In Priestely's Tales From the Black Ship, readers hold their breath as brother and sister, Ethan and Cathy, are left alone in their father's Old Inn as a wild storm rages around them, all until an ominous stranger comes seeking refuge... A similar backdrop is painted in the details here,as Mariah looks on the Regent from a distance, "trac[ing] the pattern of the lamps upon the far bridge that straddl[e] the ravine" that carry his eyes to the four towers "reach[ing] up and touch[ing] the dark clouds swept in from sea." However, the Regent's air of opulence adds yet another enthralling (and at times, eerily other-worldly) layer to G.P. Taylor's narrative, as "even at that great distance," Mariah is able to hear "the chords and swirls of the orchestra that played each night for those who cared to dance."
But the opulence is disturbed when prominent guests begin to internally combust, one after the other, in a manner too uncanny to be disconnected. The stage is thus set for drama, intrigue, and danger, as the young but relentless figure of Mariah takes it upon himself to solve this, the mystery of the Ghost Diamonds, thwarted all the way by the threatening powers that seek to possess them.

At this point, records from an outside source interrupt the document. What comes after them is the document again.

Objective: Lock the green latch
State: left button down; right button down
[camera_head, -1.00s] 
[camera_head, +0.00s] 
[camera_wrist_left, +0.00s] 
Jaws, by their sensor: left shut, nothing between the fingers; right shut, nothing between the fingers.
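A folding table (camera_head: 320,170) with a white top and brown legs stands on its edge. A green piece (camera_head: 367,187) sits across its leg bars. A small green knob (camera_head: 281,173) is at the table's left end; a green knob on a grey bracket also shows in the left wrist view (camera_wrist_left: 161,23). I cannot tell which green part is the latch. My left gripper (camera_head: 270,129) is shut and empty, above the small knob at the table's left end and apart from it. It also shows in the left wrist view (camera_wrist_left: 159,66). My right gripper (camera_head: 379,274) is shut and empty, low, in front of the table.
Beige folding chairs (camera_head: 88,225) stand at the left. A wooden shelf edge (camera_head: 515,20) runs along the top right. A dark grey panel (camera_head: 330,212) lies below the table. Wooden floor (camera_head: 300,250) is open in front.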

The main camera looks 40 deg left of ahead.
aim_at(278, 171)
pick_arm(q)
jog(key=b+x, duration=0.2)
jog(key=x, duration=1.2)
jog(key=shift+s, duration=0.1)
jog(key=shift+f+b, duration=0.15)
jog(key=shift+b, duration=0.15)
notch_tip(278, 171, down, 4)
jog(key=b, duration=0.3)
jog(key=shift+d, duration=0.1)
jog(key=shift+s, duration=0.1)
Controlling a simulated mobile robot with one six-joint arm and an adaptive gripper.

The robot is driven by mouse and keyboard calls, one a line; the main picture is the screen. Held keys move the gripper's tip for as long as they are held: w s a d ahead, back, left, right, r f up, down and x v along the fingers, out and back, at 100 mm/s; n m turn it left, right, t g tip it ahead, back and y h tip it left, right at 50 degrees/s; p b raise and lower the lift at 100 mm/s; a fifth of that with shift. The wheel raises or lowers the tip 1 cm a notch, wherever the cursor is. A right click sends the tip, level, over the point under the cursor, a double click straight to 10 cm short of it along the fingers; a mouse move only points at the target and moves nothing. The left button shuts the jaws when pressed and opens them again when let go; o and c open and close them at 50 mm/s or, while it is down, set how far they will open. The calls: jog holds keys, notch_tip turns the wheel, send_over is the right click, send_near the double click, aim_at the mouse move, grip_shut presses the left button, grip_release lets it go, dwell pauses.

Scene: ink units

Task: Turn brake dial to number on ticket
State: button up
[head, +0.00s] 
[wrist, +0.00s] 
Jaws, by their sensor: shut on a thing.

As the winter nights begin to ensconce those of us living on the Southern shores, child or not, I warmly recommend as a tonic for the vital soul that you cocoon yourself in blankets, or toast your feet at the fire (real or imagined), with this fine 'Whodunnit' in hand. You'll be hard-pressed to avoid the sound of sea-borne wind whipping at your ears, as Taylor's narrator pulls you towards the Prince Regent Hotel and all the secrets that its encroaching waters hold, hoping that for Mariah, his dauntingly dark circumstances may not prove insurmountable.